奥多摩駅へ到着!! 青梅駅から約20kmの距離ですな。この駅まで輪行(電車など公共交通機関で自転車を運ぶこと)して奥多摩湖を目指したりするサイクリストも多い。奥多摩駅から奥多摩湖までは約6km奥多摩駅から進むとすぐにこのようなコンビニが。わりと多くのサイクリストがここに立ち寄ったりする。なぜかと言うと……ココが東京都の最終コンビニなのダ!! この先にもコンビニじゃない商店や飲食店ならありますけどね。奥多摩湖過ぎて山梨まで行けばコンビニもありますけどね

コンビニで買い物を終えて走り出そうとしたそのとき、バッテリーインジケーターが「1」の状態に。これは電池残量25~50%を示す。奥多摩湖まで行けるのか~ッ!?奥多摩駅から先は勾配がキツくなるが、その分、景色もよくなる橋のずーっと下に渓流が流れてたりする。風も冷たくて気持ちイイのだ

 傾斜がキツくなると、ペダルを踏む足にも力が入る。さらにはハンドルをグイグイ引っ張りつつ足に力を入れる、という踏み方にもなる。そこで気づくのがeneloop bikeのフレームの柔らかさだ。

 えーとですね、力入れてグイグイとペダル踏むとですね、フレームがですね、グニグニと左右に捻れる感じが体感できますヨ。目視もできる。なんかフレームが軟弱な感じで不安ではあるが、しかし、もしかすると乗り味のソフトさにつながっているのかもしれない。気のせいかもしれないけど。

 さておき、いよいよ目的地がすぐソコに!! 最後の力を振り絞り(ってホドは疲れてないけど)、最後の電力でアシストしてもらいつつ、奥多摩湖にフロントホイールを向けた。

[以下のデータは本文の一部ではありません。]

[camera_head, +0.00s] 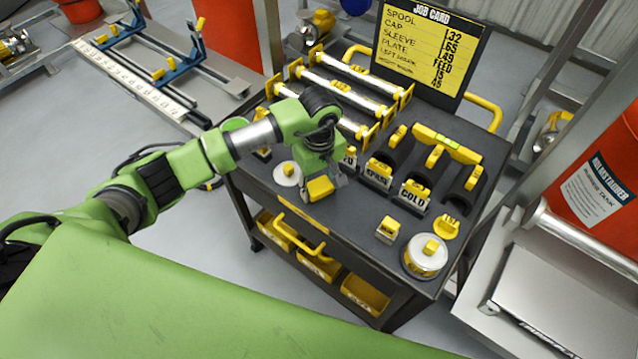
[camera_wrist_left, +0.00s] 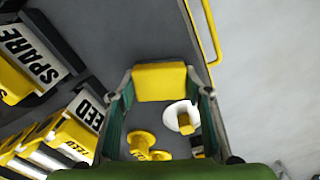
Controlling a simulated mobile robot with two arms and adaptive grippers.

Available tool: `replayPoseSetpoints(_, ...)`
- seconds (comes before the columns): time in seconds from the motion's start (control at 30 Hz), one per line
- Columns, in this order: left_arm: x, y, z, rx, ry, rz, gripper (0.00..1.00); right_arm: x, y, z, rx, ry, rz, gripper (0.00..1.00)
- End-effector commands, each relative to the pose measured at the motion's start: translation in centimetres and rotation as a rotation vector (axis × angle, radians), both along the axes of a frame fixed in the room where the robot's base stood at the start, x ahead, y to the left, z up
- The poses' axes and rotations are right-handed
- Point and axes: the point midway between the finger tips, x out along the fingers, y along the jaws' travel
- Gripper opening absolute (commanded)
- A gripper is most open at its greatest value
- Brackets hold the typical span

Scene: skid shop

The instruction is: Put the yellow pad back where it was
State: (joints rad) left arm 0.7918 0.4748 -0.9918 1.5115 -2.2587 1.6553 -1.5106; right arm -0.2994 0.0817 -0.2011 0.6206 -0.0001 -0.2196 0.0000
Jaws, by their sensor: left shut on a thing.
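The yellow pad (camera_head: 320,188) is a small block held in my left gripper (camera_head: 322,178), above the near edge of the dark cart top (camera_head: 345,215). In the left wrist view the pad (camera_wrist_left: 160,80) lies between the two fingers of the left gripper (camera_wrist_left: 160,88), which are shut on it. I cannot tell from these views whether the pad touches the cart top. My right gripper is not in view.
A white disc with a yellow knob (camera_head: 287,173) is left of the gripper. Silver rollers (camera_head: 345,92) and a job card (camera_head: 432,45) are behind. The near middle cart top is bare.

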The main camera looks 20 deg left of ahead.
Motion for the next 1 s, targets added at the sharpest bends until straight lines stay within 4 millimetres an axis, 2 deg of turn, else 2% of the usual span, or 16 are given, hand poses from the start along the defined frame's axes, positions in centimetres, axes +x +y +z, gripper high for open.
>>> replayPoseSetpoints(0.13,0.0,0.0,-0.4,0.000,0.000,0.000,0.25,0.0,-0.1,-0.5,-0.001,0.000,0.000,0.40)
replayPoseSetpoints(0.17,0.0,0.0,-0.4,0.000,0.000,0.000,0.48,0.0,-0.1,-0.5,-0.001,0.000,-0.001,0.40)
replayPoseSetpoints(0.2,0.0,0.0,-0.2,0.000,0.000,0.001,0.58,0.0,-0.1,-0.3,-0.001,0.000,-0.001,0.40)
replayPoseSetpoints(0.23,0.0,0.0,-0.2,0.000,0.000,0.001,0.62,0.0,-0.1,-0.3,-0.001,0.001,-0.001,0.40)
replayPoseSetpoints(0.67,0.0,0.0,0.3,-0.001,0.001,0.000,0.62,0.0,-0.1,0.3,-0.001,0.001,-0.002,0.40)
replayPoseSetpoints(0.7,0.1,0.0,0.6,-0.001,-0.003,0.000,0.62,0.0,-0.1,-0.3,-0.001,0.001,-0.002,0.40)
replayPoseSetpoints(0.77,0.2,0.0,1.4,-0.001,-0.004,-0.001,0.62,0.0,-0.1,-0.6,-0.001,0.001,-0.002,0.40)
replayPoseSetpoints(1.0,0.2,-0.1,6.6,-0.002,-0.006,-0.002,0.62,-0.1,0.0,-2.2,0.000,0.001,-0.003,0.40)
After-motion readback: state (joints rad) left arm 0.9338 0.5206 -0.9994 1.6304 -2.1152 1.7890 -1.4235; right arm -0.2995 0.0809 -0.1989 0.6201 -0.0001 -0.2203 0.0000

あと3つトンネルを抜ければ奥多摩湖の直前に!!なんか空が近くなっているような気がしてくるそして目の前に奥多摩湖(小河内ダム)が現れた!! あ、壁みたいなのがダムですな
そしてまさかのバッテリー切れ!! 写真ではインジケーターが消灯しているが、実際は最後の1つのみが点滅状態になっている
 で、ここでウソのようなホントの話なんですけど、奥多摩湖直前の駐車場に来た途端、バッテリーが切れてしまった! ……のだが、eneloop bike CY-SPL226にはパワーリザーバー機能があり、バッテリー切れ状態でも、実は1Ah分の予備容量が残っている。これを使えばオートモードで約4km走行可能なのだ。

 ってコトで、パワーリザーバー機能を使い、最後に残った予備容量を使って奥多摩湖へ。数百mだが、かなりキツい最後の上り坂をしっかりアシストしてもらいつつ、目的地に到着した。

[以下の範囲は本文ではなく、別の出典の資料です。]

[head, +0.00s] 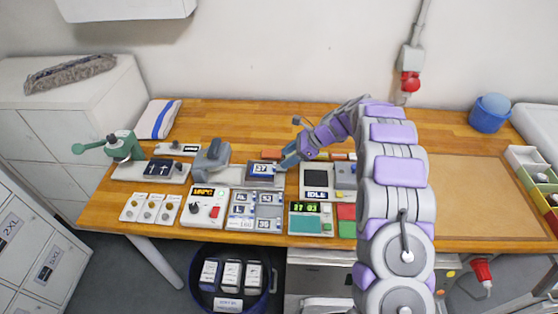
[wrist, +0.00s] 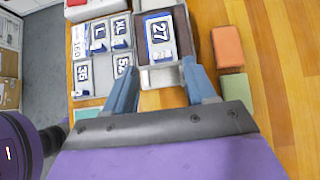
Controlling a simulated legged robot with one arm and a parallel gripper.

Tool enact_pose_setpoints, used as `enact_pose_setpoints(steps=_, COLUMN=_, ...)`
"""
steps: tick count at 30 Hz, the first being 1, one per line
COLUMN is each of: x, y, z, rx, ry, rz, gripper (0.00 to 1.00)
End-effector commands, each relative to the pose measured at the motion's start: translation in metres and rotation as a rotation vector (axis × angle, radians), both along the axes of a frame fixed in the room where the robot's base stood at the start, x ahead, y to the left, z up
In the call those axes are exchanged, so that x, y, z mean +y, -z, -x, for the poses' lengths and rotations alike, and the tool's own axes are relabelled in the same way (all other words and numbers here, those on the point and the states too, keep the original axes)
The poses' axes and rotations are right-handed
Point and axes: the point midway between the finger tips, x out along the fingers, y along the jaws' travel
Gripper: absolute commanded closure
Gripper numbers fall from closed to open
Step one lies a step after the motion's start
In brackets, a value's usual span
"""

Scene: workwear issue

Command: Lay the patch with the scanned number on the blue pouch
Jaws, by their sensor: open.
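A white patch with a blue edge and the number 27 (head: 262,169) lies on a dark pad in a grey holder; it also shows in the wrist view (wrist: 158,35). My gripper (head: 286,160) is just right of the holder. In the wrist view its blue fingers are spread apart, with the holder's near edge between or below the tips (wrist: 160,75); nothing is held. A dark navy piece (head: 163,168), possibly the blue pouch, lies on a pale board at the left. A green display (head: 306,208) seems to read 37 03, but its digits are small.
A grey tray (head: 241,224) holds several patches, including L, XL and 52. An IDLE device (head: 316,195) and an orange-display box (head: 203,195) stand nearby. Orange (wrist: 228,47) and green blocks lie right of the holder. The right of the table has a bare brown mat (head: 470,185).

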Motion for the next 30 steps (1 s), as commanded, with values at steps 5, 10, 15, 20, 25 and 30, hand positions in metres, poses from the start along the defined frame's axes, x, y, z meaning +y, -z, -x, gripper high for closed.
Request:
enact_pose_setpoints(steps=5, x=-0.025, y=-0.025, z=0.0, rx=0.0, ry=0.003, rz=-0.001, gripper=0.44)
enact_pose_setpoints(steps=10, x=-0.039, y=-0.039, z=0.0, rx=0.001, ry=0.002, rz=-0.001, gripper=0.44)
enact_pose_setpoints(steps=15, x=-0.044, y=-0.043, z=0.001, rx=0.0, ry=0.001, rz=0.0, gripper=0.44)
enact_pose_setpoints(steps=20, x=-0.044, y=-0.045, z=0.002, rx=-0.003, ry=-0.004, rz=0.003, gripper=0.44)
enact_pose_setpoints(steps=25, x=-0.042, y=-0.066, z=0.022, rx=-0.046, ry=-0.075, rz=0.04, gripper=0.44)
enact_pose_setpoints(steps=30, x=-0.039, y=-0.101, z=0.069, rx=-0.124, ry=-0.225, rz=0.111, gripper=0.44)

 到着時の感想は「やっぱスッげェよ俺の最強にマキシマム強まった電動ハイブリッドヒルクライムバイクっ!! イィ~ヤッハァ~!!」てな感じであり、興奮冷めやらぬまま弁当食って一休みして、実は隠し持っていた満充電予備バッテリーを使って快適に帰途についた拙者であった。

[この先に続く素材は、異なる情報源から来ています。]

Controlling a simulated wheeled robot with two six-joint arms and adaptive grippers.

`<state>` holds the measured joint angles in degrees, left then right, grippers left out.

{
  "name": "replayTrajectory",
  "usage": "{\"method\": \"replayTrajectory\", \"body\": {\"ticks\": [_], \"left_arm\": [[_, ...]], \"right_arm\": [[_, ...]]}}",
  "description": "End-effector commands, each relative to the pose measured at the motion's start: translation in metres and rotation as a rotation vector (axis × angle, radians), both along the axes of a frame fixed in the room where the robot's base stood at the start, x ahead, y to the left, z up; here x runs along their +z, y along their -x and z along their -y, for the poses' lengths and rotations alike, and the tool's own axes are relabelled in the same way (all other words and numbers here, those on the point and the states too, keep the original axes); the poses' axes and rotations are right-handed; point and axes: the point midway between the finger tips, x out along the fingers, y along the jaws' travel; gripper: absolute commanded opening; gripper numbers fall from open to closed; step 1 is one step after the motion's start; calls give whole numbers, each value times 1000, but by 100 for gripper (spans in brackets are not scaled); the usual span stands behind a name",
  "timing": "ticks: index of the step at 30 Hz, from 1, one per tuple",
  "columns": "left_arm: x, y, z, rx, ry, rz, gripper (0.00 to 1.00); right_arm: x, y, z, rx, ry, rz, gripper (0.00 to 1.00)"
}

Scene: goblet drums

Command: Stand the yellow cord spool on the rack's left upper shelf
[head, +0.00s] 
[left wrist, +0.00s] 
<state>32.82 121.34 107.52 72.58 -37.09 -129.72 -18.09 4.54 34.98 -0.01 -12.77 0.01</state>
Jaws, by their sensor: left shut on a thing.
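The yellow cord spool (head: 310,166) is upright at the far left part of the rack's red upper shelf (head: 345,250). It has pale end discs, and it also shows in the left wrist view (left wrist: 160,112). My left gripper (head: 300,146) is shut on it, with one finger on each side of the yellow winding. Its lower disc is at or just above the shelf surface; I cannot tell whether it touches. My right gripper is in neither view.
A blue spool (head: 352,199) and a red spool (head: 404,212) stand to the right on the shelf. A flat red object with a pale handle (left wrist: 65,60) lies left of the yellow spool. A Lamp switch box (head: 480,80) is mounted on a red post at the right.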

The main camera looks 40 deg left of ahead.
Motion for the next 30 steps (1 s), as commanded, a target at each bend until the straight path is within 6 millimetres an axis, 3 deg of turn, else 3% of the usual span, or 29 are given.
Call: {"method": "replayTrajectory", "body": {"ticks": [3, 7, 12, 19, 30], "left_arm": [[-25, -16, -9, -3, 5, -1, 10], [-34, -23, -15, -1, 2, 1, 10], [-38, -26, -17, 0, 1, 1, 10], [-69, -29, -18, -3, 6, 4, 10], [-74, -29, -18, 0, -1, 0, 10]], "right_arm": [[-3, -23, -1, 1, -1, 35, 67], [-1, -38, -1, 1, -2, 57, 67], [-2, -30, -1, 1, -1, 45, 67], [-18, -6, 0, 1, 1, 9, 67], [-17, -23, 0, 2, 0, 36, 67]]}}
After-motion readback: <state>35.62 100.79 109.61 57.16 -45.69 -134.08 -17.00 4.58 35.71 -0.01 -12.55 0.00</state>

しかし、電池切れでも1Ah分の予備容量を残す秘技「パワーリザーバー」を炸裂させて、アッサリと奥多摩湖へ到着深いエメラルド色のダム湖はいつ見ても美しいっ!!

 体重110kgオーバーの拙者が青梅駅→奥多摩湖までアシストしてもらって上れたので、フツー的な体重の人なら問題なくイケるのではなかろうか。ともあれ、ロングライドまでデキちゃうんですな、今時的電動ハイブリッド自転車、侮れない。